2/27/2016 c1 4Dame Selena
On a scale of 1-10 I would put Achlys at a 5.

Ummm for scale I would put Coriolanus Snow (Stuart Pidasso interpretation) at a 4.

I would put Mad President Erik (my own story) at a 7.

To be honest though I can't feel more than neutral to Achlys. She does actions and has appropriate emotions but I can't feel her humanity. Ummm yeah I suck at explaining myself but I think it's what you said for SFCBruce's Ragnarok "I think it's because they're so wrapped in the situation that while their personalities show, they don't stand out as rounded people"

I guess I'm saying that we see Achlys the president, but what I wanted to see was Achlys the person. (Go back further, when she was a kid in a war-torn country trying to piece her life together oh wait that's not everybody's story)
2/27/2016 c1 Guest
I was about to go to bed, and figured nah, one more. I might have to reread it when I'm more clearheaded, cause there's some deeper stuff than usual in here. I should sleep because I have a paper to write on world war too for monday, and this got me thinking about war too, so yeah, good story.
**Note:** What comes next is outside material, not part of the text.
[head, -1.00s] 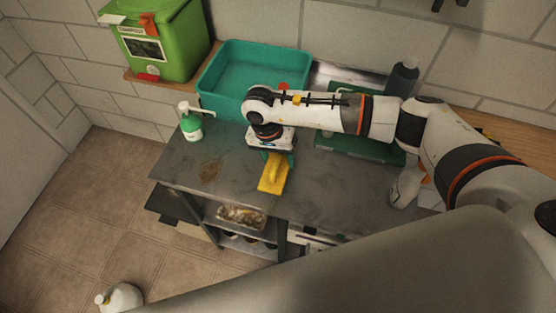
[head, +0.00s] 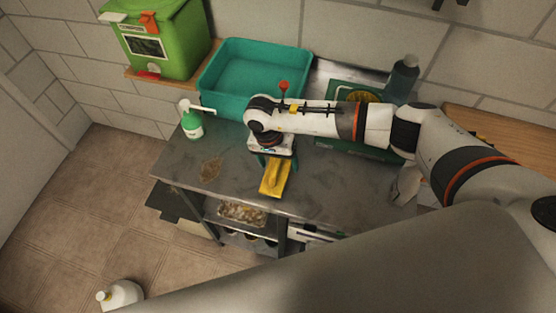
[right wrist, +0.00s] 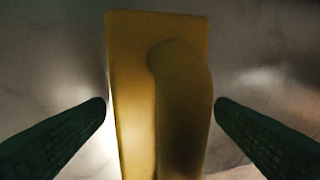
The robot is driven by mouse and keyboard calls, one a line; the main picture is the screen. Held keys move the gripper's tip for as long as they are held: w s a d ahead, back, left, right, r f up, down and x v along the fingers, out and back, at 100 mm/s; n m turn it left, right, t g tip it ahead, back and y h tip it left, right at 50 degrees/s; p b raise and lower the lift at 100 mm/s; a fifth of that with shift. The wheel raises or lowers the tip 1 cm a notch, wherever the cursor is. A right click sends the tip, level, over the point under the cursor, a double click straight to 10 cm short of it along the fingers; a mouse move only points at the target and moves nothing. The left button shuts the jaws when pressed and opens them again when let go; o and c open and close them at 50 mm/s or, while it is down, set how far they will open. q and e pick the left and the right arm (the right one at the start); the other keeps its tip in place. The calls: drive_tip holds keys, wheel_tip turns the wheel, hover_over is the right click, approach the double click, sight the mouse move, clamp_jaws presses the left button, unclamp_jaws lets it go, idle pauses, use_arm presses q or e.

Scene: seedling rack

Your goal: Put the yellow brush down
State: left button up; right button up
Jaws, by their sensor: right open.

No seriously, I have a headache almost, because it was one longass oneshot, and as you can probably tell, I'm not making that much sense, but this was really good and to answer your question I'm not sure your President is evil, I kinda like her actually, but the answer is obviously yes, right? whatever. I so need sleep. Wish me luck, my paper is going to suck ass...
I spent three effing minutes trying to come up with a good guest name cause I forgot my last one.
this is probably the longest review I have ever written must think I'm crazy now. I swear I'm just tired. Yeah, this was a pretty sick story.
2/27/2016 c1 Emmeline Phoenix12
I liked the idea of how the Hunger Games came to be, this one-shot was very well written.